In the material below, find how many lines contain the string "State". Write only that number.
-- START Task data --
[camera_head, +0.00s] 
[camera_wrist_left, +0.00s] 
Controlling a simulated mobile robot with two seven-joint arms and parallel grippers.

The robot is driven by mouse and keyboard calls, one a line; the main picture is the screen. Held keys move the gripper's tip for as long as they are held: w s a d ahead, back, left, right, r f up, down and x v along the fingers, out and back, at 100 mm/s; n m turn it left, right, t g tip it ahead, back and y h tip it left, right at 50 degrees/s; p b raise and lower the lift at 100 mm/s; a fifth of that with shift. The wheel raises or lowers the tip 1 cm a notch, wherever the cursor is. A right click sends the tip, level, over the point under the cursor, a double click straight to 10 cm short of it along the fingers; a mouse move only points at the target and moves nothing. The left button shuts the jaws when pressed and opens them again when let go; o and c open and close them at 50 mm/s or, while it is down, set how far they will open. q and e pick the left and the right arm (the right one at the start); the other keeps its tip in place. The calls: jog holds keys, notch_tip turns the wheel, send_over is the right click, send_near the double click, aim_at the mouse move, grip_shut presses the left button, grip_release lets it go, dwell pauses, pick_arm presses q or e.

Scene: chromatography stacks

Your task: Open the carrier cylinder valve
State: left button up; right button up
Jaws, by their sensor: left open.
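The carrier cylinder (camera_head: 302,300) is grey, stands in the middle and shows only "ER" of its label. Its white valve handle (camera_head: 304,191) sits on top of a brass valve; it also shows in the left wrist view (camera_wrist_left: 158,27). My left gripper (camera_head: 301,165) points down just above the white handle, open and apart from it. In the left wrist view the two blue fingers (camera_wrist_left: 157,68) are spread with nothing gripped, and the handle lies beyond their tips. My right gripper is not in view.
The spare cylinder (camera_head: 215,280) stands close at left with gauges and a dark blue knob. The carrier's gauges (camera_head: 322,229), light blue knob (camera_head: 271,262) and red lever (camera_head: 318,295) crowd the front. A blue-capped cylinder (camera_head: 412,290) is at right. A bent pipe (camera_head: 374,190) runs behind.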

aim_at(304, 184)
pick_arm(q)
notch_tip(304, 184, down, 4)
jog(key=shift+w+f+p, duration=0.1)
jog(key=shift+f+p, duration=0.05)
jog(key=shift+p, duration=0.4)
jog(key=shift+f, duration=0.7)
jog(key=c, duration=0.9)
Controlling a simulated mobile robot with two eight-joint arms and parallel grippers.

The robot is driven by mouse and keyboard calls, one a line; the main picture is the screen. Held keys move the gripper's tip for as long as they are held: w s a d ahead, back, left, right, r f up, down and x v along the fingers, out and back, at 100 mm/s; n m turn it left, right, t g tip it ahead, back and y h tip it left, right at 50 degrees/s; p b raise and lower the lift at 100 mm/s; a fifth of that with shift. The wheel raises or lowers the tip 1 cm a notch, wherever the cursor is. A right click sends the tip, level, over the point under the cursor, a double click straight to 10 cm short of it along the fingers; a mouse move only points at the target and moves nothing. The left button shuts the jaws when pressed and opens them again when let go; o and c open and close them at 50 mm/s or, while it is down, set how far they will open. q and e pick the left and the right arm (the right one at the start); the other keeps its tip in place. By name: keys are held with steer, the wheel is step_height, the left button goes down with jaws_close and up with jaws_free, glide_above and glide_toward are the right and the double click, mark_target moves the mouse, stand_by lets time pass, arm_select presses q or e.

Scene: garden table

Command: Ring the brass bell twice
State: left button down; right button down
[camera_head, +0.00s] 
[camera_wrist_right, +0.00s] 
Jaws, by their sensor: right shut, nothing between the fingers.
-- END Task data --
**Solution to the exercise**
2